Wednesday, August 17, 2011


What we have gone through in the recent past where the price of Sugar was increasing on a daily basis is evidence enough that a company in Uganda is most unlikely to produce sugar at a loss. If this is so, then Sugar Corporation of Uganda Ltd should be paying for Government's 51% shareholding in the company handsomely.
William Kituuka Kiwanuka

10 August 2011

Is sugar the real problem? Aren't we forgetting more important issues and focusing on something that is almost a luxury in many Ugandan homes? With 24.5 per cent of Ugandans living below the poverty line, does sugar really flicker in their minds?
It has been reported that the government has given a green light to the importation of sugar to boost the availability of the commodity on the domestic market. But this might still contribute to the widening of the current deficit given the fact that Uganda's balance of payments is already weak as a result of trade imbalances.

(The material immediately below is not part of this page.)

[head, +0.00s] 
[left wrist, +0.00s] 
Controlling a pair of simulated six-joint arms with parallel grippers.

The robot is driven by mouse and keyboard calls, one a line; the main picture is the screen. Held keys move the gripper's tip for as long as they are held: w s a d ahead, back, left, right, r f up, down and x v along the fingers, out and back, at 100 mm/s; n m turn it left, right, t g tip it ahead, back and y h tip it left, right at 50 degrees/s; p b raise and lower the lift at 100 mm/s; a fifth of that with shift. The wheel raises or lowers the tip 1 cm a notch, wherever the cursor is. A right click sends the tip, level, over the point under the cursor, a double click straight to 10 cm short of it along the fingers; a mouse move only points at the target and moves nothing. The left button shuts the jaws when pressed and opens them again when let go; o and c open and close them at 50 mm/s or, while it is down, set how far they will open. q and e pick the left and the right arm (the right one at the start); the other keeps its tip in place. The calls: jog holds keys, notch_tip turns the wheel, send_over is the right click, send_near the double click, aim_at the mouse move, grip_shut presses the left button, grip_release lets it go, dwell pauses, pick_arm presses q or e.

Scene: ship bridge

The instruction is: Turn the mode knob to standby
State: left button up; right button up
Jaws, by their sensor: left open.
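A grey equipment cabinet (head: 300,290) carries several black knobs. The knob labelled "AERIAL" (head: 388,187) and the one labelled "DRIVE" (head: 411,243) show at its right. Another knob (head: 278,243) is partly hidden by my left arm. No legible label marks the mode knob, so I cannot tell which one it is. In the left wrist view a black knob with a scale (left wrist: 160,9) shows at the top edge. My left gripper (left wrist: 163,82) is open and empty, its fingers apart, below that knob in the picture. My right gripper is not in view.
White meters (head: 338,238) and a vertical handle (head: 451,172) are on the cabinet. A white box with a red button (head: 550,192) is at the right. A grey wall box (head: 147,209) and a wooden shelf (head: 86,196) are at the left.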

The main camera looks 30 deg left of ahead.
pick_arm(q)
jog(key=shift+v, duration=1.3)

With education and maize constituting the country's major exports to the region, Uganda's import bill is higher than its export earnings. The importation of sugar into the country will mean spending more dollars thus weakening the already frail Shilling.
According to experts, Uganda's real problem is not sugar but deficit-financing. The country is living beyond its means. Uganda's expenditure is 21 per cent of Gross Domestic Product and the government raises less than 13 per cent revenue, so we borrow consistently.

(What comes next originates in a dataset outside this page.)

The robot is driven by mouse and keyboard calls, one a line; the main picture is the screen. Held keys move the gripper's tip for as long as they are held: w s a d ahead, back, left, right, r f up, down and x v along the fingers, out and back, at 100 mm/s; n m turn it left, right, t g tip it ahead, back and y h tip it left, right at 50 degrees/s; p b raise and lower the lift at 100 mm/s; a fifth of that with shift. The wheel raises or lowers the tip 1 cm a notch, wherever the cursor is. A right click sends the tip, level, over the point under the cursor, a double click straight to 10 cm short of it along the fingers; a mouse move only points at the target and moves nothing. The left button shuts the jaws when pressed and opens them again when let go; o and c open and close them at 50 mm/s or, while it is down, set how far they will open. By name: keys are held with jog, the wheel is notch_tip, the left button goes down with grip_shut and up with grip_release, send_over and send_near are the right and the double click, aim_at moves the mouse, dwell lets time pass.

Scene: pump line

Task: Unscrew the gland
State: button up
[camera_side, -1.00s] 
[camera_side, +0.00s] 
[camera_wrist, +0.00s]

Traders in Uganda are not helping the situation either as they continue to import more than export thus depreciating the Shilling further. A fall (depreciation) in the exchange rate increases the cost of importing raw materials and component supplies from overseas.
The Shilling traded weak against the dollar and other major currencies last week to about Shs2,680, and having tip-tested Shs2,695 during the early morning sessions on Friday. Money markets have predicted that the Shilling might trade in the range of Shs2,800 this week. As of yesterday, the Shilling was trading at Shs2,720 against the dollar.

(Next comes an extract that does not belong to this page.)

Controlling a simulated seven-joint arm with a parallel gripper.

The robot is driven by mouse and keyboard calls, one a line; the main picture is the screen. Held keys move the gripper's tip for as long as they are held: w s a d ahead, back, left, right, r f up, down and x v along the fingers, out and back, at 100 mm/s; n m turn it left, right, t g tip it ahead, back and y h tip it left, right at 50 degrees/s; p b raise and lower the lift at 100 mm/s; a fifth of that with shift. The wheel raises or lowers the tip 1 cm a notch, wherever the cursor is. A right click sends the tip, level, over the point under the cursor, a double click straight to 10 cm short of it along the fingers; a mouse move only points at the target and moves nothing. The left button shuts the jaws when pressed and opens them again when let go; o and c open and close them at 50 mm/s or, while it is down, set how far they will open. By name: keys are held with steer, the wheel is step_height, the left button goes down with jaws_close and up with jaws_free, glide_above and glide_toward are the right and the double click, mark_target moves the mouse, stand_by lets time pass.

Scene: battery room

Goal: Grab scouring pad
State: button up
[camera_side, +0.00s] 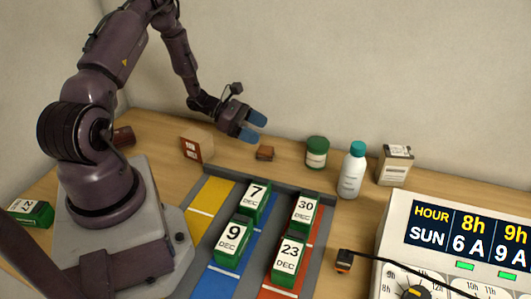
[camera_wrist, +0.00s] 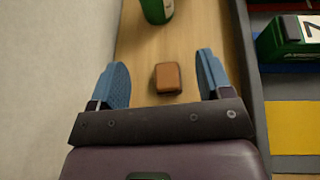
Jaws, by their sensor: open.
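A small brown block that looks like the scouring pad (camera_side: 265,152) lies on the wooden table near the back wall. In the wrist view the pad (camera_wrist: 168,78) sits between the blue fingers, a little nearer the right one, with gaps on both sides. My gripper (camera_side: 253,127) is open and empty, up and to the left of the pad in the side view. The wrist view also shows my gripper (camera_wrist: 162,62) with both fingers spread. Nothing hides the pad.
A green jar (camera_side: 317,153), a white bottle (camera_side: 352,172) and a white box (camera_side: 395,165) stand to the right. A brown and white box (camera_side: 197,148) stands left. In front is a grey-edged rack (camera_side: 262,178) with several green dated batteries. The wall is close behind.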

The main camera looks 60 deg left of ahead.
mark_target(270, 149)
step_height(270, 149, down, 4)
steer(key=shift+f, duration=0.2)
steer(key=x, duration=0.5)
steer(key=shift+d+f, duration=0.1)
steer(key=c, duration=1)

It is time to focus on large issues affecting the average Ugandan. And this should be in the sphere of increasing aggregate supply in the economy. Aggregate supply measures the volume of goods and services produced within the economy at a given price level.
In simple terms, aggregate supply represents the ability of an economy to produce goods and services either in the short-term or in the long-term. It tells us the quantity of real GDP that will be supplied at various price levels. The nature of this relationship will differ between the long run and the short run.